"In sailing, it is not the destination but the journey that matters. In racing -- it is a fast journey." -- Deb Campeau
Watching the sailboats in the harbor, it looked as if they effortlessly skimmed across the water, carried by the wind. Seeing the sails gracefully dance across on the horizon made the sport look simple. That is the life, sitting on a boat all day, sipping a drink and letting the wind do all the work.
Ask anyone of the almost 1,500 sailors competing on nearly 200 sailboats in 2010 Charleston Race Week and they might paint a different picture.
"My body is one long bruise," Deb Campeau says describing all her pains after the 3-day race.
Deb Campeau and her husband Ric, of Summerville, raced their J109 named "Hoodoo" this weekend with a crew of six others in the open waters outside the Charleston harbor.
Campeau says though the family only started sailing together about 8 years ago, Deb and Ric grew up sailing. She lived on the Gulf Coast and he grew up in Bermuda. When they decided to take up sailing again, they joined the College of Charleston sailing club before being asked to crew a race boat.

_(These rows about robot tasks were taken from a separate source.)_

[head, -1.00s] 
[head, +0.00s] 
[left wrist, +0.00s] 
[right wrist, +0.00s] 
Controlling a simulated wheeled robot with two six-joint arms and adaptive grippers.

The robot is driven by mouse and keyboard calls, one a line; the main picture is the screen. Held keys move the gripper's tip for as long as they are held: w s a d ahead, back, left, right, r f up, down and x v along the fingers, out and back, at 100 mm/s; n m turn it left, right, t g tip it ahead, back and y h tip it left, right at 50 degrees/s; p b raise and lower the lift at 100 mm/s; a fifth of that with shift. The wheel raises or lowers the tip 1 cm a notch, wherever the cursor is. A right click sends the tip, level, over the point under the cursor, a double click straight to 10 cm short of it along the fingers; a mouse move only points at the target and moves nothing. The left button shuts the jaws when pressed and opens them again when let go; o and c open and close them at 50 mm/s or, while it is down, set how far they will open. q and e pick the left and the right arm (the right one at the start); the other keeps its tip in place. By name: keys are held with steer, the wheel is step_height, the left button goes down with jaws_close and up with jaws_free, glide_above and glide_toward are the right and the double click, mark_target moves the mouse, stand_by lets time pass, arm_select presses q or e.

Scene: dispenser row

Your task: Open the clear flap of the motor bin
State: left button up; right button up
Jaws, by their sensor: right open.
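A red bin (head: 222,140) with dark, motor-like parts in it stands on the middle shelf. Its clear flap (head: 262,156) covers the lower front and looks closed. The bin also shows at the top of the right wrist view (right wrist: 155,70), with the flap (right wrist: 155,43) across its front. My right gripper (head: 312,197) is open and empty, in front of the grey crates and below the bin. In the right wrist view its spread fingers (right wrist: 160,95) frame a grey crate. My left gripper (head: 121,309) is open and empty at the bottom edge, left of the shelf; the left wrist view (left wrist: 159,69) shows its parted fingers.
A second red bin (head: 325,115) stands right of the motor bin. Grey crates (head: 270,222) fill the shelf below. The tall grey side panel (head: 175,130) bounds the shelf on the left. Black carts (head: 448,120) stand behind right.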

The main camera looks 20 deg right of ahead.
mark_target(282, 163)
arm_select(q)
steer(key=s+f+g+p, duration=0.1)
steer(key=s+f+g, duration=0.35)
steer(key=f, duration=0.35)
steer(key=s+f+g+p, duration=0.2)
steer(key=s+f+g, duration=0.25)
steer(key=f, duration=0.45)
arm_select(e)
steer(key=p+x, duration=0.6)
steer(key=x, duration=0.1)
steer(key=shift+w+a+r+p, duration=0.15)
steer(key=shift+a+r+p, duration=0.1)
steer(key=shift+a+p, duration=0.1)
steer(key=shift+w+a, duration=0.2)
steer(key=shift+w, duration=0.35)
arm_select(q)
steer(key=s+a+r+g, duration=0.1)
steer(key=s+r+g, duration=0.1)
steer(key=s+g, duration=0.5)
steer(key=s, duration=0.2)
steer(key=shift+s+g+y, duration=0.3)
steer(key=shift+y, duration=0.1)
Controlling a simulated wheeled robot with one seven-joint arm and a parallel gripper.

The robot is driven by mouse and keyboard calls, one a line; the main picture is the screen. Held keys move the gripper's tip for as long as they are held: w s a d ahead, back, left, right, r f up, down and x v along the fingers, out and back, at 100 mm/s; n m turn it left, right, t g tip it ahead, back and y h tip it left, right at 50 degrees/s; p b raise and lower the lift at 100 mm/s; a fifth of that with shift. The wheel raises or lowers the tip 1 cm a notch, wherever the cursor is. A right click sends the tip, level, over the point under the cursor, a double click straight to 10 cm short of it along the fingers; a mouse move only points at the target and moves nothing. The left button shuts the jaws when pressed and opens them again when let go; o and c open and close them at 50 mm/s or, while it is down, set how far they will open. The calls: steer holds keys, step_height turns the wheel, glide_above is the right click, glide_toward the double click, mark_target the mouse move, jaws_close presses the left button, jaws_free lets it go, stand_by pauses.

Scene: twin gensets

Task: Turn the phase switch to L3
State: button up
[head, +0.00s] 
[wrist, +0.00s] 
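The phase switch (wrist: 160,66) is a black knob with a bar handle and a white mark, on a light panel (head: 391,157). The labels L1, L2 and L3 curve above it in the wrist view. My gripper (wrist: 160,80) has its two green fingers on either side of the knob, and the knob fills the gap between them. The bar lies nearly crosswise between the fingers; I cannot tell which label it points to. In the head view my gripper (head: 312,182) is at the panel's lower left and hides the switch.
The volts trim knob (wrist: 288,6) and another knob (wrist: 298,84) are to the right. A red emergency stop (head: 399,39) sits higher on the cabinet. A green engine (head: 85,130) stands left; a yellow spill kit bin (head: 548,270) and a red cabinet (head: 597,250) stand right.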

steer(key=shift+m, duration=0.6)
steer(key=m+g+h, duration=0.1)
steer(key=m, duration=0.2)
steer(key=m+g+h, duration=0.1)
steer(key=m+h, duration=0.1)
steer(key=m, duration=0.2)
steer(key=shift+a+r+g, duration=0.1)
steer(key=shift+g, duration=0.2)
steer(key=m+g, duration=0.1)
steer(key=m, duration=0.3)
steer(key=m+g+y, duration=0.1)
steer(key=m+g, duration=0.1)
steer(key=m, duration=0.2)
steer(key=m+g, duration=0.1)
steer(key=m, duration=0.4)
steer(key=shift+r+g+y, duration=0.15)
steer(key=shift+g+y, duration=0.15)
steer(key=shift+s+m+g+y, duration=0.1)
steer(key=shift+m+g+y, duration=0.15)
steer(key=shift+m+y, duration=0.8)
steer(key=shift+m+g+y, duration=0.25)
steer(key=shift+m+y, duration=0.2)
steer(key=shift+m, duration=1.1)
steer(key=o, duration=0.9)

The Campeaus had so much fun they looked for their own boat to race.
Racing involves navigating the sailboat upwind and downwind twice and negotiating turns at both ends of the course. While sailing upwind, against the wind, the boats zig and zag along the course. While crisscrossing along the course, crews shift the sails from one side of the boat to the other to catch the wind. Sailing downwind, the boats unfurl an extra sail -- a spinnaker. This extra sail propels them across the water and is brought back down before the boats negotiate the next turn before sailing back upwind.
In theory, it seems simple but as Campeau points out so many factors are involved. First, you depend a lot on a crew that is knowledgeable and work well together. That crew team work and communication is essential to racing.
Racing also takes a lot of strategy. Sailors have to recognize where they are on the course, which way the currents are flowing and pick the right line to race.
Again, it sounds so simple until you witness the flurry of action taking place on the deck of a sailboat during a race. Crew members fling themselves to one side of the boat while ducking the sail as it shifts the other way. They literally hang off the side of the boat to keep it upright as the wind grabs hold of the sails. Almost immediately, they race to the other side of the boat, ducking the sails once more as they make a turn.
Lots of strategy is involved in racing. Crews have to avoid, block and outmaneuver other boats. Campeau said she compares racing to business management. She uses the analogy often -- managers choose the right team, keep an eye on the competitors while focusing on their own task.
Racing is very different from a day of leisurely sailing, Campeau says. She usually steers with one foot while Ric works the lines as they hold a course and avoid other boats while enjoying the journey.
Though they sail on the weekends, the crew of the "Hoodoo" consists of a veterinarian, a mason, two engineers and one who works at a funeral home.
The race is physically and mentally exhausting on them. Campeau says it is cold and windy on the water, you have to keep your head in the game the whole time and -- most importantly -- hang on for dear life. The crew is whipped after a race, even more so after several days.
It is a good workout though, crewing on the boat is a good way to stay in shape. Hanging off the sides of the boat holding different positions is not unlike her Pilates class Campeau said.
Charleston Race Week began 15 years ago and has a record number of boats racing this year. Multiple classes and sizes of boats compete on courses in the harbor and in the open waters.
The nearly 200 sail boats come from all over the United States, Canada and Europe for race week.
The "Hoodoo" competed in open waters in a mixed class of bigger ships. Though they did not win, they were happy to finish in the middle of the pack.
So many things going on that at any point in the race their boat could be in the lead then finish in the middle of the pack. For two races, a rope was wrapped under the boat because they did not have the time to untangle it. Those are some of the mishaps that go with racing, Campeau said.
"We weren't last, nobody died and we had fun -- so it was a great race," Campeau said.